Problem requirements:
Reproduce the lines from the one bearing "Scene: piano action" through the one bearing "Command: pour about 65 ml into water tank", inclusive. Copy them exactly; include no other line.

Provided information:
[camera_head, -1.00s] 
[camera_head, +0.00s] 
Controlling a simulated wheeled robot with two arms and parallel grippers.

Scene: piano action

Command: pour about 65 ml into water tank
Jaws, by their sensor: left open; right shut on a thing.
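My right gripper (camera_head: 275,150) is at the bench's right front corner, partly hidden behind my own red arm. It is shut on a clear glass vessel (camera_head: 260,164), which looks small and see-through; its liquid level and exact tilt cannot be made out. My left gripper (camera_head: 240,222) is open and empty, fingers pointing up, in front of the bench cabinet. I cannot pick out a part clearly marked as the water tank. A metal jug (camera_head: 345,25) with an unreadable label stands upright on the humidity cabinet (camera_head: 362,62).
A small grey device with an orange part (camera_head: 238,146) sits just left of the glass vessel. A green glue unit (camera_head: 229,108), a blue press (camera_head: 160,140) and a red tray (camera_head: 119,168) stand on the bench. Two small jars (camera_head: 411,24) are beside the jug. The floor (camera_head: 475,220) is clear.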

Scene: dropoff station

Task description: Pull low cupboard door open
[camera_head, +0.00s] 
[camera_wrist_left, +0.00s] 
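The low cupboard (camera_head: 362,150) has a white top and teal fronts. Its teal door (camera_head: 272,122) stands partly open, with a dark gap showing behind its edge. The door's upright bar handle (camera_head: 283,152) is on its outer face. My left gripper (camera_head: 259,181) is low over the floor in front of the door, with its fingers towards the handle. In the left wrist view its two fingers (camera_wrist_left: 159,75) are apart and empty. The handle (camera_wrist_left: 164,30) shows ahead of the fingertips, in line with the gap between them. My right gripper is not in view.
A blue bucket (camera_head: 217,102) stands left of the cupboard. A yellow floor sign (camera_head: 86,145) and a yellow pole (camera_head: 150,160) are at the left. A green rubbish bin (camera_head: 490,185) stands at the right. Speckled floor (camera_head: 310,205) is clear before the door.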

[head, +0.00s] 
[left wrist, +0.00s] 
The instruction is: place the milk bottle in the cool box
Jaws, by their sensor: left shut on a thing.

Output below:
Scene: piano action

Command: pour about 65 ml into water tank

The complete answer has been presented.